PENDAHULUAN Sektor pertanian berperan penting dalam pembangunan ekonomi nasional. Paling tidak ada lima peran penting, yaitu: (1) berperan secara langsung dalam menyediakan kebutuhan pangan masyarakat; (2) menyumbang pembentukan Pendapatan Domestik Bruto (PDB); (3) menyerap tenaga kerja di pedesaan; (4) berperan dalam menghasilkan devisa dan atau penghematan devisa; dan (5) berfungsi dalam pengendalian inflasi. Sektor pertanian secara tidak langsung juga berperan dalam menciptakan iklim yang kondusif bagi pembangunan sektor ekonomi lainnya. Sektor pertanian merupakan penyedia pangan masyarakat. Oleh karena itu percepatan pembangunan pertanian berperan penting dalam penyediaan pangan yang cukup dan terjangkau oleh masyarakat. Walaupun dalam sumbangannya terhadap PDB mengalami penurunan, namun sektor pertanian masih akan tetap memegang peran yang sangat penting dalam perekonomian secara keseluruhan, karena mempunyai keterkaitan yang luas dengan sektor ekonomi lainnya. Sampai dengan saat ini sektor pertanian tetap menyerap
154
tenaga kerja terbesar dan menjadi penopang perekonomian di pedesaan, bahkan pada saat krisis ekonomi penyerapan tenaga kerja sektor pertanian mengalami sedikit peningkatan. Pembangunan pertanian merupakan proses yang dinamis yang dalam jangka menengah atau panjang akan membawa dampak perubahan struktur sosial ekonomi masyarakat di pedesaan. Transformasi sosial ekonomi tersebut dapat berupa pergeseran sektoral, kelembagaan dan tatanilai yang ada dalam masyarakat. Perubahan sektoral secara agregat dapat di lihat dari sumbangan sektor pertanian terhadap penyerapan tenaga kerja dan sumbangannya dalam PDB. Hasil kajian data makro menunjukkan bahwa titik balik untuk aktivitas ekonomi tercapai lebih cepat dibandingkan dengan titik balik penyerapan tenaga kerja (labour turning point).

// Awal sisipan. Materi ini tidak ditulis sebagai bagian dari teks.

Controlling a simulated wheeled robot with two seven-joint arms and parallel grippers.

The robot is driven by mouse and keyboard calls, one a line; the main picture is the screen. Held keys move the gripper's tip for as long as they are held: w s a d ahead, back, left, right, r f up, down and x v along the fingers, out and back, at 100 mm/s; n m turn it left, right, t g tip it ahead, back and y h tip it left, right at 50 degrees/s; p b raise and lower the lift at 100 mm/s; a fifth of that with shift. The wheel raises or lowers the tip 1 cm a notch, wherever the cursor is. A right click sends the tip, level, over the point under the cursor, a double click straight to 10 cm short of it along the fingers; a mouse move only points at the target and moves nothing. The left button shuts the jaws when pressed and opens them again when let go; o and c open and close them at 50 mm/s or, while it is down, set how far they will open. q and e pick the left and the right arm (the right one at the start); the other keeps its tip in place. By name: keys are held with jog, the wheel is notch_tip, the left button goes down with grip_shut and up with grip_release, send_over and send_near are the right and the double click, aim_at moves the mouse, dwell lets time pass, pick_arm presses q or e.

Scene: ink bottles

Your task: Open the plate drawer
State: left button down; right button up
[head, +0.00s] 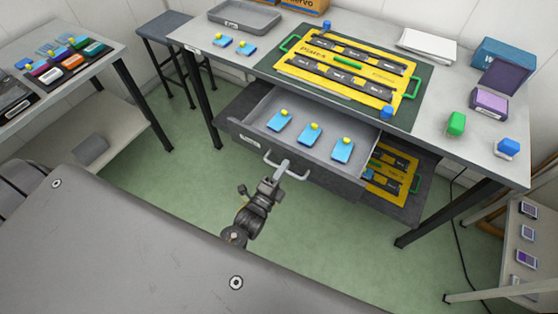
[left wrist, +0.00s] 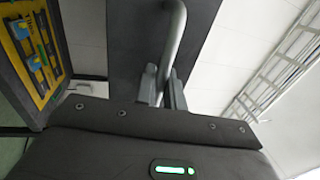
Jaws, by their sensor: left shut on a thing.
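The grey drawer (head: 258,120) under the main table stands pulled out, with several light-blue pieces with yellow knobs (head: 310,132) lying inside. Its front carries a small label (head: 249,140) with text too small to read, and a bar handle (head: 302,173). My left gripper (head: 281,168) is shut on the handle. In the left wrist view the metal handle bar (left wrist: 174,35) runs between the two fingers of my left gripper (left wrist: 162,82). My right gripper is in neither view.
A yellow panel (head: 345,65) lies on the table on a dark mat. Another yellow panel (head: 388,172) shows on a lower shelf right of the drawer. A grey surface (head: 130,245) fills the front left. Green floor (head: 340,240) is clear between it and the table.

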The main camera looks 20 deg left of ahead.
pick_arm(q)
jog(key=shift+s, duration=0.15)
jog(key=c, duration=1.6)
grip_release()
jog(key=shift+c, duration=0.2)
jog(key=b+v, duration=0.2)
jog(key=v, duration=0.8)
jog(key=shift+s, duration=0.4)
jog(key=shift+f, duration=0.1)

Artinya, laju pergeseran ekonomi sektoral relatif lebih cepat dibandingkan dengan laju pergeseran tenaga kerja. Perubahan struktur yang tidak berimbang diantaranya ditunjukkan oleh penurunan pangsa sektor pertanian terhadap PDB yang sangat tajam, yaitu dari 51,8 persen (1961) menjadi 16 persen (1995). Pada tahun 2000 dan 2001 masih relatif bertahan yaitu berturut-turut
sebesar 17,03 dan 16,39 persen. Tetapi hal ini tidak diiringi dengan penurunan penyerapan tenaga kerja yang seimbang, yang hanya menurun dari 73,3 persen (1961) menjadi 48 persen (1995). Bahkan dengan adanya dampak krisis ekonomi yang melanda Indonesia terjadi peningkatan penyerapan tenaga kerja disektor pertanian, sebagai ilustrasi pada tahun 1997 penyerapan tenaga kerja disektor pertanian telah turun mencapai 41 persen, namun pada tahun 1998 melonjak kembali menjadi 45 persen (Sakernas, BPS Tabel 13, tahun 1999). Gambaran mikro dinamika penyerapan tenaga kerja dan kesempatan kerja di pedesaan sangat dipengaruhi oleh kondisi agroekosistem setempat, yang pada lahan sawah dipengaruhi oleh tipe irigasi, struktur penguasaan lahan pertanian, sistem usahatani, pola tanam dan siklus tanam, dan komoditas dominan yang diusahakan, serta sistem pola hubungan kerja. Secara umum penyerapan dan kesempatan kerja sektor pertanian pada lahan sawah dengan sistem irigasi yang lebih baik mempunyai daya serap yang lebih tinggi dibandingkan pada lahan sawah dengan sistem irigasi yang lebih sederhana dan tadah hujan. Intensitas tanam yang lebih tinggi yang tergambarkan dalam siklus dan pola tanam akan mempunyai daya serap terhadap penyerapan kesempatan kerja yang lebih tinggi. Struktur penguasaan lahan yang relatif lebih merata diperkirakan mempunyai daya serap yang lebih tinggi. Pengusahaan komoditas komersial bernilai ekonomi tinggi, seperti hortikultura khususnya sayuran dan perkebunan seperti tembakau mempunyai daya serap yang lebih tinggi, karena bersifat intensif secara kapital dan tenaga kerja. Sementara itu, dilihat dari pola hubungan kerja, diperkirakan bahwa pola hubungan kerja yang mengarah mekanisme pasar tenaga kerja memberikan peluang kesempatan kerja yang lebih terbatas, namun dengan produktivitas kerja yang lebih tinggi. Penurunan pangsa tenaga kerja sektor pertanian terhadap PDB secara nyata yang tidak diikuti penurunan dalam penyerapan tenaga sektor pertanian, dikuatirkan akan terjadi penurunan produktivitas dan pendapatan tenaga kerja sektor pertanian di pedesaan. Konsekuensinya adalah sektor pertanian menanggung beban penyerapan tenaga kerja yang semakin berat. Dengan demikian perlu di lihat perubahan-perubahan sosial ekonomi secara mikro di pedesaan, sehingga dapat diantisipasi kearah mana perubahan-perubahan yang terjadi.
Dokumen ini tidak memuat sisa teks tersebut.